Elephant & Castle Regeneration

Lend Lease and Southwark Council working together to transform the area

Lend Lease

Healthier by design – Jon Kirkpatrick explains how our plans are designed to improve health and wellbeing

7 May 2014

This article originally appeared in Building Magazine on 09.04.2014. Jon Kirkpatrick is head of sustainability at Lend Lease EMEA.

It has previously been argued that the design and layout of towns and cities plays an important role in the health and wellbeing of their inhabitants, with experts suggesting that up to £1bn a year could be saved on healthcare if the UK introduced better town and city planning.

With the number of obese Britons continuing to rise, not to mention the cost to the UK taxpayer, what can developers of large-scale residential and commercial schemes do to help?

Moreover, is it possible to design buildings that actually improve the health and wellbeing of their inhabitants?

That’s exactly what we are seeking to do at Elephant & Castle, our £1.5 billion regeneration scheme in South London, where we are delivering nearly 3,000 new homes, as well as new shops, restaurants and community facilities, including a brand new park that will be full of inner city nature.

Given its Zone 1 location, Elephant & Castle is already one of the most well-connected and accessible places in the capital. Yet, despite being within walking distance of the City and a short bike ride from the West End, the vast majority of residents and workers choose almost any mode of transport available to them other than walking.

To encourage healthier and more environmentally sustainable ways of travelling, we are providing more than one bicycle storage rack for every home we create and fewer than 25% of the homes will have car parking spaces.

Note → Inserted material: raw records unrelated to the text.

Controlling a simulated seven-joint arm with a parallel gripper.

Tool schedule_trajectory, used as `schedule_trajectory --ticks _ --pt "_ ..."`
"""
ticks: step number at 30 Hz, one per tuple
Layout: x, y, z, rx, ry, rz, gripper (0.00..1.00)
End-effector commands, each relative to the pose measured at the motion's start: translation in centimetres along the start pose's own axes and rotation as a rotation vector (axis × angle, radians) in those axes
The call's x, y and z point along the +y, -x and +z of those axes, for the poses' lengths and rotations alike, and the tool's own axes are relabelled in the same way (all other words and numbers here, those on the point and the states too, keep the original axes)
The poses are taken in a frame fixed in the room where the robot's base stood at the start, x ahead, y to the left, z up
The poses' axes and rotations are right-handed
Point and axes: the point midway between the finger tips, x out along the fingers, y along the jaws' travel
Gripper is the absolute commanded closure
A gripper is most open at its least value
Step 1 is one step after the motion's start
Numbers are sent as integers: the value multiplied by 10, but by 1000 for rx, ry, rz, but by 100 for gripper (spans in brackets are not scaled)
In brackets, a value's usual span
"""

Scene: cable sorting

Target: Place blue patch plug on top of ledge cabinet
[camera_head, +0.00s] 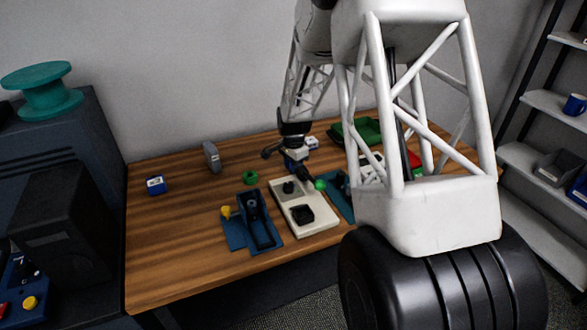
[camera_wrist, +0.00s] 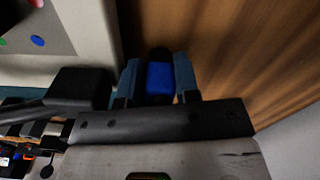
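The blue patch plug (camera_wrist: 160,78), a blue body with a dark end, lies between the two blue-grey fingers of my gripper (camera_wrist: 158,72) in the wrist view. The right finger looks close against it; a thin gap seems to show at the left finger, so I cannot tell whether they grip it. In the head view my gripper (camera_head: 297,160) is low over the back of the table, and the plug cannot be made out clearly there. A dark cabinet (camera_head: 70,135), seemingly the ledge cabinet, stands at the left.
A teal spool (camera_head: 42,90) stands on the cabinet top. The wooden table (camera_head: 185,225) holds a pale panel (camera_head: 322,221), a blue tray (camera_head: 262,238), a green ring (camera_head: 250,177), a grey block (camera_head: 211,155) and a blue-and-white box (camera_head: 155,185). Shelves stand at the right.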

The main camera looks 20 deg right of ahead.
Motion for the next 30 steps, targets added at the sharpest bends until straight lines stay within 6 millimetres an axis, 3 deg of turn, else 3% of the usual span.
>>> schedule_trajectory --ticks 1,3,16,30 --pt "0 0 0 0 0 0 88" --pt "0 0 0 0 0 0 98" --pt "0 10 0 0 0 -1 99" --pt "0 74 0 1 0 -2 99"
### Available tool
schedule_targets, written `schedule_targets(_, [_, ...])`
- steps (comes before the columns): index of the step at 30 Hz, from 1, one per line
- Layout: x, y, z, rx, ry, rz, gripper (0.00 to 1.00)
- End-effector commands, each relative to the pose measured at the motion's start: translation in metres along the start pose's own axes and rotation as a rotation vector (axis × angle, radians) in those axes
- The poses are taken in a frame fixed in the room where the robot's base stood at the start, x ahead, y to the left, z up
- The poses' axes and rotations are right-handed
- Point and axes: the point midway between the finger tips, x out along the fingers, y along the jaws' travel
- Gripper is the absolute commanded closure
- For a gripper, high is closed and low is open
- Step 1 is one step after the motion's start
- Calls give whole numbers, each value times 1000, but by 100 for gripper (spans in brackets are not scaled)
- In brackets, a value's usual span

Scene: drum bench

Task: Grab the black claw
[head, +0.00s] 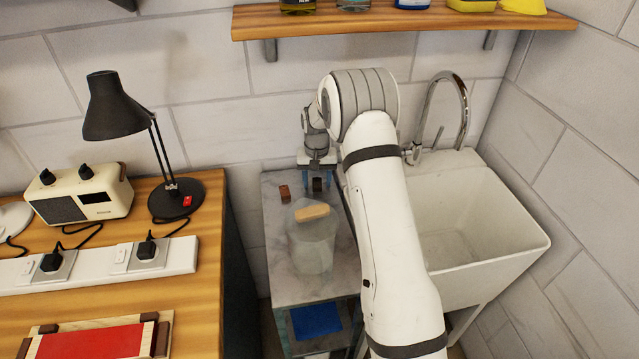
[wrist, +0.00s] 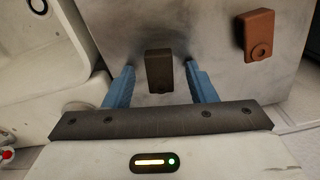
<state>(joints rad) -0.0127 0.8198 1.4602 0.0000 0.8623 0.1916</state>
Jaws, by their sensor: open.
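The black claw (wrist: 159,72) is a small dark block with a round hole near one end, lying on the grey marble-like top of a narrow stand. It also shows in the head view (head: 317,186), just below my gripper (head: 318,176). In the wrist view the two blue fingers of my gripper (wrist: 160,79) are spread apart, one on each side of the black claw, with a gap on both sides. The jaws hold nothing. I cannot tell exactly how high the fingertips are above the top.
A reddish-brown claw (wrist: 258,36) lies beside the black one, also in the head view (head: 285,193). A clear jar with a wooden lid (head: 312,213) stands nearer on the stand (head: 283,284). A white sink (head: 480,222) is to the right, a wooden bench (head: 210,190) to the left.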

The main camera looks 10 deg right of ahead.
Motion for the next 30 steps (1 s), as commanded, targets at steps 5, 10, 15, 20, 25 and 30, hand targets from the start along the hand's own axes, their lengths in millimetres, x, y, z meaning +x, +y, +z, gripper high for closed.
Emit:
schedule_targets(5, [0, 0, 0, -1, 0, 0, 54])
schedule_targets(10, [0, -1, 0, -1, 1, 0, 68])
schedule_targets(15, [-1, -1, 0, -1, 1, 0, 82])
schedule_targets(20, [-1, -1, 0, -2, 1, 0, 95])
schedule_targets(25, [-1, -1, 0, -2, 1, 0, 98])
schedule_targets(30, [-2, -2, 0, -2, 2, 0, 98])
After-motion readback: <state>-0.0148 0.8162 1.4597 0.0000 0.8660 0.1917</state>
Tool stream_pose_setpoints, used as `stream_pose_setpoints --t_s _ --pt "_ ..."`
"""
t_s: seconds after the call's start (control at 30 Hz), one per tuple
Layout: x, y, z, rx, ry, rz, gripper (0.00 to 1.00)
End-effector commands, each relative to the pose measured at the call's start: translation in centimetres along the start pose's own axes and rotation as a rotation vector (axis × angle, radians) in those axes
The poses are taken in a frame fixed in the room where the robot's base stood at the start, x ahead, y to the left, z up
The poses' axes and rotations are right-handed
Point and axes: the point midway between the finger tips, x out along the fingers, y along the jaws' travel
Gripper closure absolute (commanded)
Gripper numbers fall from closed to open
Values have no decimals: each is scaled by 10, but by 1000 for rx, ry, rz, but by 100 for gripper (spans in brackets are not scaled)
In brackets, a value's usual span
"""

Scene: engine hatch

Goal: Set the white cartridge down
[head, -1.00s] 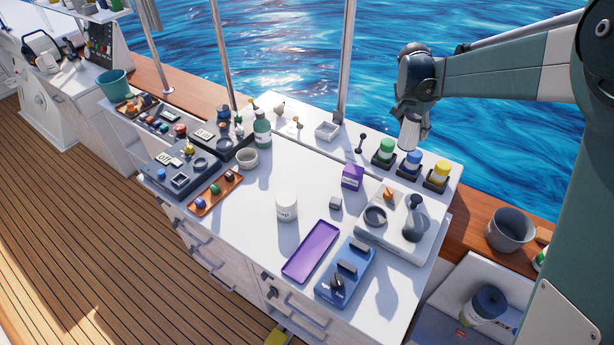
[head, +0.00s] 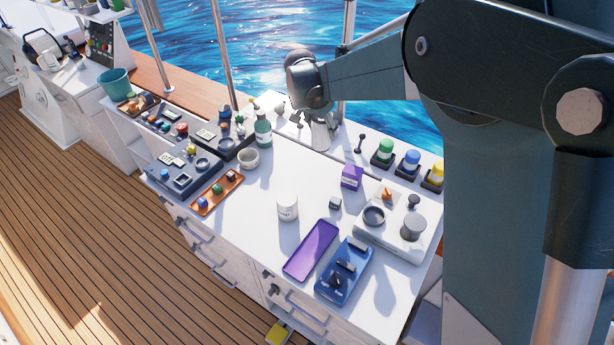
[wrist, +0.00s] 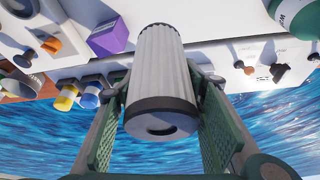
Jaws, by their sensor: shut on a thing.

Better sign posting throughout the area will also make walking a more obvious and more appealing choice for people looking to get around the area.

At a time of austerity and with increasing concern about the physical well-being of the population, healthier and more cost-effective ways of getting from A to B are becoming increasingly popular.

A signature feature of city centres, and one that is often accused of contributing to the poor health of their inhabitants, is the density of high-rise buildings and lack of open space. Dimly lit streets, covered underpasses and narrow spaces make walking or jogging not only unappealing, but physically challenging. Poor design can also impact the safety and security of an area, a further deterrent for those seeking a less sedentary lifestyle.

Designing environments where people want to spend time and importantly, feel safe and at ease, is vital to supporting a healthier way of life.

New open spaces and pedestrianized zones, set around communal courtyards, form the basis of our plans for Elephant & Castle which, we hope, will encourage residents and visitors alike to spend more time outside, walking, jogging and exercising. Better lighting will also improve the safety and security of outdoor spaces, further increasing the appeal of sustainable means of transport.

Access and proximity to sporting facilities, whether at home or at work, is another major consideration in urban town planning which plays a significant role in the health and wellbeing of inhabitants. Our commercial development in Stratford, The International Quarter, is situated in the Queen Elizabeth Olympic Park, a stone’s throw from some of the world’s leading sporting facilities, including the London Aquatics Centre and The Copper Box Arena.

We believe that by putting people first and creating places where people choose to visit and spend their time, it is possible for developers and town planners to create environments that can ultimately encourage a healthier and more productive way of life for all those concerned.